The stupa has collapsed and been rebuilt many times over the last 600 years; each time it has grown a little taller and has had more treasures added to it. A good time to visit is during Bago’s annual pagoda festival, held in March/April.
8. Ayeyarwady River
The country’s longest river is also known as the Irawaddy. It begins high in the Himalayas and carves Myanmar in half as it makes its way to the Andaman Sea. It is deep and wide enough in some parts for large ships and boats to navigate it and is popular for river cruises.
Boat cruises run between Mandalay and Bagan; both cities offer plenty of temples, pagodas and statues of Buddha. While cruising down this majestic river through jungles and deep gorges, you’ll see villagers living on the shoreline going about their daily lives and may even see a beakless dolphin.

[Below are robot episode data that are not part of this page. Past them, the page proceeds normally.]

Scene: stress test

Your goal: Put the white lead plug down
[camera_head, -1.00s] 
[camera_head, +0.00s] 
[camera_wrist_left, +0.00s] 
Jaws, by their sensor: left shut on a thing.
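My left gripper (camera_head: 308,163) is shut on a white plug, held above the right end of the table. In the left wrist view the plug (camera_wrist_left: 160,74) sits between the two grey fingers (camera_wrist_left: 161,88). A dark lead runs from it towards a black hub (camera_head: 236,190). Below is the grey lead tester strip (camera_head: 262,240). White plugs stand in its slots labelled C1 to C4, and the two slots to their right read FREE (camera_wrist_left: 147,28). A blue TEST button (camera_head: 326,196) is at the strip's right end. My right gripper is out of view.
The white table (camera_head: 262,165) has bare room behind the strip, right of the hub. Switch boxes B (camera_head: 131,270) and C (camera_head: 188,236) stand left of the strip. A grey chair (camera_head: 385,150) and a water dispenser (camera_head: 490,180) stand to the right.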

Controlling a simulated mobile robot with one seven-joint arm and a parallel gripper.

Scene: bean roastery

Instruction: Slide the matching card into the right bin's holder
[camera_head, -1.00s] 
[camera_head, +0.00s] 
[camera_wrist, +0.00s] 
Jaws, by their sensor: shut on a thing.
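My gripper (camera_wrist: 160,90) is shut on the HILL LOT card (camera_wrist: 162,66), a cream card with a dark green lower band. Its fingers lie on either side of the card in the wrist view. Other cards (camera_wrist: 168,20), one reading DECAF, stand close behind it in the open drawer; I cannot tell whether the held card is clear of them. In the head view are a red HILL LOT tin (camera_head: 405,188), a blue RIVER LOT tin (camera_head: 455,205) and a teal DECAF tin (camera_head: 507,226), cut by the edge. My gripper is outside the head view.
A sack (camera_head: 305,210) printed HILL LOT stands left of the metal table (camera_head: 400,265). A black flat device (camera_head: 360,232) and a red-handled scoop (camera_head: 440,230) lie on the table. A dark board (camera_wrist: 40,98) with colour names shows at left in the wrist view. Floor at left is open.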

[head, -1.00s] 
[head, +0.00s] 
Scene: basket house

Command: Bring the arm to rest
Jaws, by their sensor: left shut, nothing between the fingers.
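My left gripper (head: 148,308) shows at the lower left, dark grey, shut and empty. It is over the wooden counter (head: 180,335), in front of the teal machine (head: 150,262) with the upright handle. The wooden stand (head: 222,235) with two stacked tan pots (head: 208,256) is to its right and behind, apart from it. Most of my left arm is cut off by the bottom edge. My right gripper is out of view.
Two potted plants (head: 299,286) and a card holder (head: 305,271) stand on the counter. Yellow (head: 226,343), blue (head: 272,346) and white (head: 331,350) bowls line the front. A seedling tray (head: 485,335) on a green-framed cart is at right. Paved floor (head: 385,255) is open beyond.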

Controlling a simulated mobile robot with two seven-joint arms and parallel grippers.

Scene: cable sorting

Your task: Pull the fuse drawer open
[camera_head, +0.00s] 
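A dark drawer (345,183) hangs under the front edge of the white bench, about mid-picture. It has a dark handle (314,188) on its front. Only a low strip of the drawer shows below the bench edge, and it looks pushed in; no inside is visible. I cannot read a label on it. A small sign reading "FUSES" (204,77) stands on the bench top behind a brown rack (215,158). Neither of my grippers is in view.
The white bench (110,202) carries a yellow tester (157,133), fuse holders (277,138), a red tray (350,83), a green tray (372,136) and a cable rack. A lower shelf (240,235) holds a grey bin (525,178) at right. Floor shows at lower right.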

Between November and March, this premier resort town is a hive of activity; hugely popular for its white sand beaches and crystal-clear blue waters of the Bay of Bengal. Visitors soak up the sun and pristine beauty of the beaches by day, and enjoy the quaint local restaurants and nightlife when the sun goes down. The rest of the year it is a sleepy little beach town, where local fishermen get on with their daily lives and transport is still by ox-cart.
Ngapali Beach is your chance to take time out from the serious cultural attractions of your trip but still remain immersed in the culture of Myanmar. Reviews are mixed where people either love it or find it totally over-priced and too busy in the tourist season.
10. Pindaya Caves
The caves at Pindaya are an important pilgrimage site for Buddhists and quite an unusual sight for tourists. Buddha images fill up every nook and corner of the three caves that are set in a limestone hill in Central Myanmar, not far from Inle Lake. Literally thousands of images in every style and size imaginable, dating back to centuries old, sit squashed in-between the stalagmites and stalactites of the cave.
Buddhist followers have been making their pilgrimage to the caves for several centuries, leaving behind statues and Buddhist images that often bear their name. Last count there were 9 000 Buddhist images found in the caves but this number continues to grow.